Once God’s universal plan for the world, which embraces both the creation and its redemption, is definitively seen as such, the doctrine of election in the Old and New Covenants, with its clear preference of some over others, must be understood as an internal aspect of that universal design. Paul himself sees things in this light. This is why he reads the doctrine of individual election (Rom 9) exclusively in typological terms, referring it to Israel’s election from among the nations, even as, in the dialectic of Romans 11, he assigns this election a functional role on behalf of all the nations. Israel is called for the sake of the Gentiles, and this call of Israel becomes a model of the call (“calling out,” ecclesia) of the Church, which takes place for the sake of the world. By the same token, Israel’s call becomes a model of every personal call within the Church, a call that in always has the same finality as the Church’s own vocation: that of being called for the sake of those who (for the time being) are not. This understanding—common to the Bible and the Fathers and rediscovered in modern times—marks the decisive step beyond every theology of individual predestination (most consistently expressed in the doctrine of double predestination). For, according to this theology, the elect person is chosen primarily for his own sake, so that the most he can do is stand back, perplexed and trembling, before the mysterious non-election (perhaps even rejection) of his fellows—however few or many these may be.
The point being made here can and must be stated very simply: Everyone who is called in a biblical sense is called for the sake of those who are not. Most centrally, this is true of Jesus Christ, who is predestined and thus called by God (Rom 1:4) to die and rise in substitution for all the rejected. At the same time, the example of Jesus Christ also clearly shows why the Father loves him with this preferential love: precisely because he, Jesus, has made himself a function of the Father’s universal salvific will.
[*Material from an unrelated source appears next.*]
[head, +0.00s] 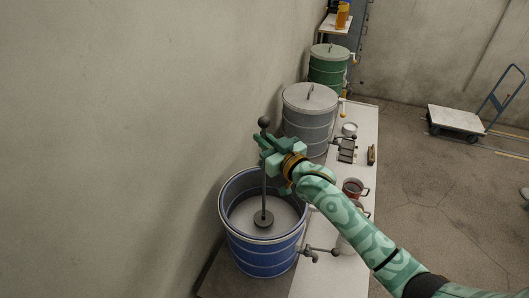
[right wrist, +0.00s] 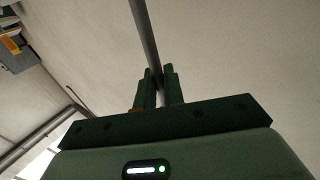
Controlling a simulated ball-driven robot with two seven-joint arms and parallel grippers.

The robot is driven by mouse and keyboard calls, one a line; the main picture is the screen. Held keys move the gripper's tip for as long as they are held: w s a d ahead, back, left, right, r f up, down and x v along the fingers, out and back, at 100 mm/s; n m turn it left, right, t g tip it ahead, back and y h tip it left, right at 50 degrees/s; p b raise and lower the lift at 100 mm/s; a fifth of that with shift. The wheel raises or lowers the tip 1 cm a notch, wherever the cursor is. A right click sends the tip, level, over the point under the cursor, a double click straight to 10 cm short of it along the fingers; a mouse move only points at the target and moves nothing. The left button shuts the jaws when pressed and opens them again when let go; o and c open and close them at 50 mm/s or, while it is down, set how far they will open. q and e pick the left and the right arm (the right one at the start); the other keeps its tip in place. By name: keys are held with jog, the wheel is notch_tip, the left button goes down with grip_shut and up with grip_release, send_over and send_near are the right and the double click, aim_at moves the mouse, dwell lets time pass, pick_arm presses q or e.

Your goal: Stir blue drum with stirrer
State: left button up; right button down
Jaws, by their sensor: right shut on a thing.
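The blue drum (head: 262,255) stands open at the near end of the bench, with a pale grey content inside. The stirrer (head: 265,193) is a dark rod with a ball on top and a round disc (head: 263,219) at its lower end. The rod stands nearly upright inside the drum's rim, and the disc is at the surface of the pale content. My right gripper (head: 266,152) is shut on the rod below the ball, above the drum. The right wrist view shows the rod (right wrist: 147,35) between the two fingers (right wrist: 157,88). My left gripper is not in view.
A lidded grey drum (head: 309,125) and a lidded green drum (head: 328,68) stand behind. A tap (head: 318,251) sticks out from the blue drum. A wall rises close on the left.

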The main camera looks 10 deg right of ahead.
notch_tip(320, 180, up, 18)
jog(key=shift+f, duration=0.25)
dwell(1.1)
We didn’t have to wait for modern philosophy to learn that person and function aren’t necessarily opposed; Christian Revelation had already taught us that lesson in principle. Read in light of the model that is Christ, vocation in the biblical sense is the expropriation of a private existence and its transformation into a function of universal salvation: One makes one’s very self over to God, so that he, in turn, may hand it over for a world in need of redemption and use it (up) for the redemptive event.
But now we come to the decisive point: Just as Christ has to be a person if he is to become a function, all vocation in the biblical sense must first be personal—and this requires a personal assent to God—if it is to be capable of functional service. In the realm of Revelation, the “abstract” and “institutional” is always secondary. In fact, we must go so far as to say that the entire reality we call “institution” can unfold only in the space that first comes into existence through the functionalization of a called person. The Church is the eucharistically surrendered Christ in the process of forming his mystical body. Israel establishes itself in the space of Abraham’s faith. Ecclesial office is built upon the rock of Peter’s faith. Paul is mother and wet-nurse to his congregations. Mary’s boundless assent is the personal reality from which the social reality of the Church as the Lord’s Bride is built up. It is on the foundation of the Apostles and Prophets that the edifice formed by believers rises up. Those called are “pillars of the Church,” “columns in the temple of my God” (Rev 3:12).
It is thus biblically incorrect to treat the call of these Church-sustaining individuals as a mere preliminary stage destined to be left behind once the form of the Church had been established. It is not the case that the primary call is now addressed to the Church, so that individual vocations are merely “particular applications” of this general vocation to certain ecclesiastical functions, offices, roles, or states. While it is true that the prophets are called for the sake of Israel, it remains equally true that Israel’s calling rests upon the call of Abraham, as well as on the call of the man who, precisely as the individual he was, was the first to bear the name “Israel.” Similarly, the use of the notion of “call” for the people of Israel is secondary and late in comparison with the mission of the prophets (it first appears in Deutero-Isaiah). This is no less true in the New Testament: The original event of the call—the encounter expressed in the Ignatian “proclamation” cited above—occurs where the Church is still coming into being from Christ, where she is forming, not as a closed institution, but as an open function of the Redemption of the “entirety of the whole world.”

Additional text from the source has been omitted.